Falsafah peribadatan Islam, khususnya yang
terkait dengan ibadah puasa, menegaskan perlunya dilakukan “turun mesin”
(overhauling) kejiwaan, selama 30 hari dalam satu tahun. “Turun mesin” adalah
merupakan proses meneliti, memeriksa onderdil dan hal-hal yang rusak dan aus,
mengencangkan skrup yang kendor, mengganti alat-alat yang rusak, mengoreksi dan
memperbaiki secara total. Pada saat turun mesin, tidak ada lagi yang perlu
ditutup-tutupi. Semua harus transparan, rela diperiksa, dikoreksi, dan
diperbaiki. Semua peralatan dibongkar, dicek dan diperiksa satu persatu dan
kemudian dilakukan perbaikan alat-alat yang rusak, penggantian oli, pengecekan
kelayakan rem, pemeriksaan sistem lighting dan begitu seterusnya. Koreksi total
ini dibutuhkan untuk menjamin kelancaran dan keselamatan kendaraan itu sendiri
dalam menjalankan tugas untuk waktu-waktu berikutnya.
Ibadah puasa ibarat proses “turun mesin”
kejiwaan manusia Muslim, selama satu tahun sekali. Kesediaan untuk melakukan
koreksi, introspeksi, kritik, memupuk semangat perbaikan, selalu tercermin
dalam menjalankan ibadah puasa. Pengendalian hawa nafsu, pengendalian diri dan
jiwa berkorban pada umumnya seperti diungkap diatas, sebenarnya, tidak hanya
terfokus pada kehidupan individu. Dataran individu ini pada saatnya, perlu
dikaitkan dan diangkat ke level kehidupan sosial dan kepentingan publik.
Dimensi ibadah sosial puasa meminta lembaga-lembaga sosial-kemasyarakatan,
lembaga-lembaga sosial-keagamaan dan lembaga-lembaga negara untuk tetap selalu
menghidupkan semangat social introspection, social critics, social auditing dan
social control. Semuanya mengarah kepada penguatan kehidupan kesalehan publik
yang lebih nyata dan meluas.
Ayat-ayat Makkiyah dan Madaniyyah selalu
menekankan aspek kepedulian sosial. Makna "tazkiyatu al-nafs" (penyucian diri),
sekarang ini tidak lagi bisa dipahami seperti orang-orang terdahulu
memahaminya, yakni dengan cara menarik diri dari pergumulan dan pergulatan
sosial-kemasyarakatan. Makna “tazkiyatu al nafs” era kontemporer, sangat
terkait dengan keberadaan orang lain, lingkungan hidup, lingkungan sosial
sekitar. Zakat, sebagai contoh, selalu terkait dengan keberadaan orang lain.

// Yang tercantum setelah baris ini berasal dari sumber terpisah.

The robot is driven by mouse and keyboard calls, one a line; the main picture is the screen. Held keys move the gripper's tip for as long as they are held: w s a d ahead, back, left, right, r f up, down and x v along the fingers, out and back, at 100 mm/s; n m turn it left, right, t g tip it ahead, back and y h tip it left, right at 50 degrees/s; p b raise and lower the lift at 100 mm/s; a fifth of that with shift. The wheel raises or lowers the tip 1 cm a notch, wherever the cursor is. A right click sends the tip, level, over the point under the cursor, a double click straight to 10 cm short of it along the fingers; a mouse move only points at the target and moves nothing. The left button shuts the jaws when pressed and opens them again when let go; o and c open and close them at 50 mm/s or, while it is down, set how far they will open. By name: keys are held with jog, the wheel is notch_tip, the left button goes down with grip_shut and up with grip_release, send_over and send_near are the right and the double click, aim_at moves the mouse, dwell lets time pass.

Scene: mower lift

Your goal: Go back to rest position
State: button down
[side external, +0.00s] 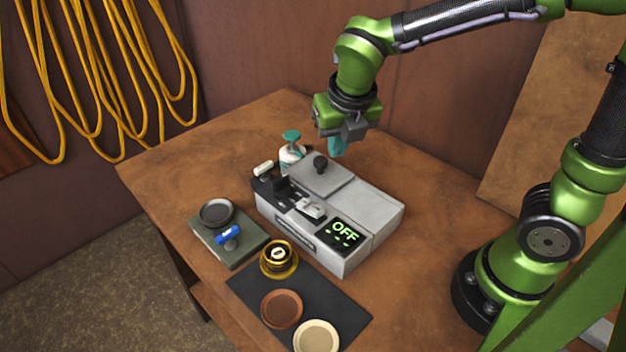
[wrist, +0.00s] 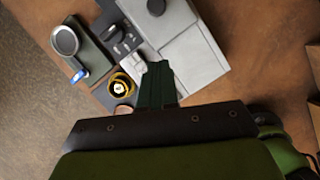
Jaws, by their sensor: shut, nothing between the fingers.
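My gripper (side external: 338,148) is shut and empty, held in the air above the far side of the grey machine (side external: 378,213). In the wrist view my gripper (wrist: 158,68) points down, its closed dark fingers covering part of the machine (wrist: 192,57). In the side view the fingers look apart from the machine.
A white bottle with a teal top (side external: 291,148) stands behind the machine. A green-grey base with a round dish (side external: 216,212) and blue handle (side external: 228,235) sits left. Table right of the machine is clear.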

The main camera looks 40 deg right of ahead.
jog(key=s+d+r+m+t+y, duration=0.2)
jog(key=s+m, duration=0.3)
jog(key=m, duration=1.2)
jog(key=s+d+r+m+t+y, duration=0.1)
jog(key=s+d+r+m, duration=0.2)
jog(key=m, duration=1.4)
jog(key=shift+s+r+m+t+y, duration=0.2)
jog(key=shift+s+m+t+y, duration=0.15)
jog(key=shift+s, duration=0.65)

Sesungguhnya, penyucian diri pribadi, ritus-ritus individual, yang tidak punya
dampak dan makna sosial, sama sekali-kurang begitu bermakna dalam struktur
bangunan pengalaman keagamaan Islam yang otentik.

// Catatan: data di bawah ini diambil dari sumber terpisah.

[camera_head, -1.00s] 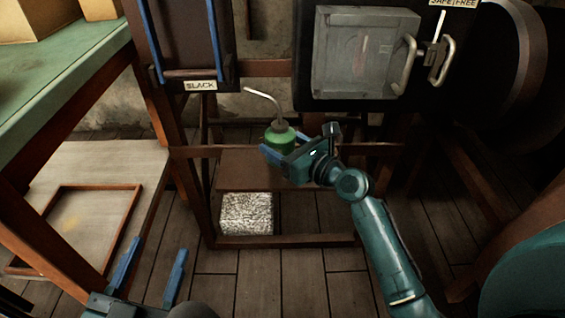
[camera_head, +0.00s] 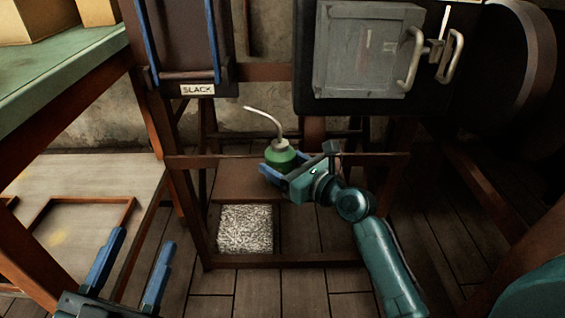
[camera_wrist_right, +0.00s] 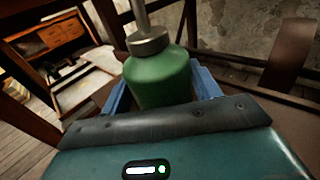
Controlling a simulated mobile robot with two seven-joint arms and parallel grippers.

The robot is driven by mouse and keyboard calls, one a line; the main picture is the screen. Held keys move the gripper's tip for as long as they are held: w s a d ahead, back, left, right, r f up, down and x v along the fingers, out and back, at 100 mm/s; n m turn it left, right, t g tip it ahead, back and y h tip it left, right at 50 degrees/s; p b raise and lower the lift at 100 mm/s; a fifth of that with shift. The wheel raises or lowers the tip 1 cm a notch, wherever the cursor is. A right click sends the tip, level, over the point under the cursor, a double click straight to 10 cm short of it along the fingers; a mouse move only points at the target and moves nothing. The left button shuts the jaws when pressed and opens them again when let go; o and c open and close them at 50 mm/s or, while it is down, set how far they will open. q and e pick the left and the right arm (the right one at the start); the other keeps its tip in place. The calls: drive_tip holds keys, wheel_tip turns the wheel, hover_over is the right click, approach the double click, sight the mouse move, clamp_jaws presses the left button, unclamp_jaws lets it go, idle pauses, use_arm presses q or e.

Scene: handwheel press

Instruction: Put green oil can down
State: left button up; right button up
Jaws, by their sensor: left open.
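The green oil can (camera_head: 281,159) has a grey cap and a long bent spout. It is upright at the wooden stand, close to the thin front rail, above or on the brown shelf (camera_head: 240,183); I cannot tell whether its base touches. My right gripper (camera_head: 272,172) is shut on the can, its blue fingers on either side of the body. In the right wrist view the can (camera_wrist_right: 160,78) sits between these fingers (camera_wrist_right: 163,92), its lower part hidden by the gripper body. My left gripper (camera_head: 132,270) is open and empty at the lower left.
A speckled pale block (camera_head: 245,229) lies under the shelf. A panel labelled SLACK (camera_head: 197,90) and a grey box with handles (camera_head: 362,50) hang above. A green-topped bench (camera_head: 60,75) stands left, with a low wooden platform (camera_head: 95,178) beneath. Floor in front is clear.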

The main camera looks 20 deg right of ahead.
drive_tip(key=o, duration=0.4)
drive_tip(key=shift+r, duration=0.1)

Dengan lain ungkapan bahwa kesalehan pribadi
sangat terkait erat dengan kesalehan sosial. Krisis lingkungan hidup di tanah
air adalah cermin dari krisis kepekaan dan kepedulian sosial. Ada korelasi
positif antara krisis sosial dan krisis ekonomi. Dampak krisis ekonomi terhadap
kehidupan rakyat kecil cukup signifikan, khususnya yang terkait dengan “pendidikan”
anak-anak mereka. Gerakan orang tua asuh, rumah singgah, kesetiakawanan sosial,
solidaritas sosial perlu terus dipupuk, didorong dan didukung oleh semua pihak.
Ada kecenderungan tidak begitu nyaman di tanah air di era reformasi, yaitu
menjelmanya gerakan sosial-keagamaan menjadi gerakan sosial-politik. Bahkan ada
beberapa ormas agama yang melakukan ”kekerasan” dalam masyarakat, dengan
menggunakan dalil-dalil agama. Perlu kesadaran baru dan upaya-upaya yang lebih
serius yang dapat menggiring gerakan sosial-keagamaan ke porosnya semula, yaitu
gerakan sosial-kemasyarakatan agama yang lebih peduli (care society) terhadap
isu-isu lingkungan hidup, sosial, pendidikan, ekonomi dan budaya.
Sejauh manakah ibadah puasa yang dilakukan
selama 30 hari berdampak positif dalam membentuk kesalehan pribadi dan
memperkokoh kesalehan sosial ? Sejauh mana nuansa pemikiran kritis terhadap
lingkungan dapat ditumbuh-kembangkan untuk mengurangi gap yang terlalu jauh
dalam antara kesalehan pribadi dan kesalehan sosial ? Jika memang belum ada atau
masih sedikit dampaknya, barangkali memang benar sinyalemen Nabi bahwa banyak
orang berpuasa, tetapi mereka tidak memperoleh apa-apa dari puasanya kecuali
lapar dan dahaga, lantaran intisari dan hikmah puasa belum mampu menyentuh
kesadaran paling dalam umat dan belum mampu pula membentuk sosok pribadi
manusia beragama atau beriman yang matang, utuh, tangguh, yang dapat mempertautkan
kesalehan individu dan kesalehan sosial dalam kehidupan luas.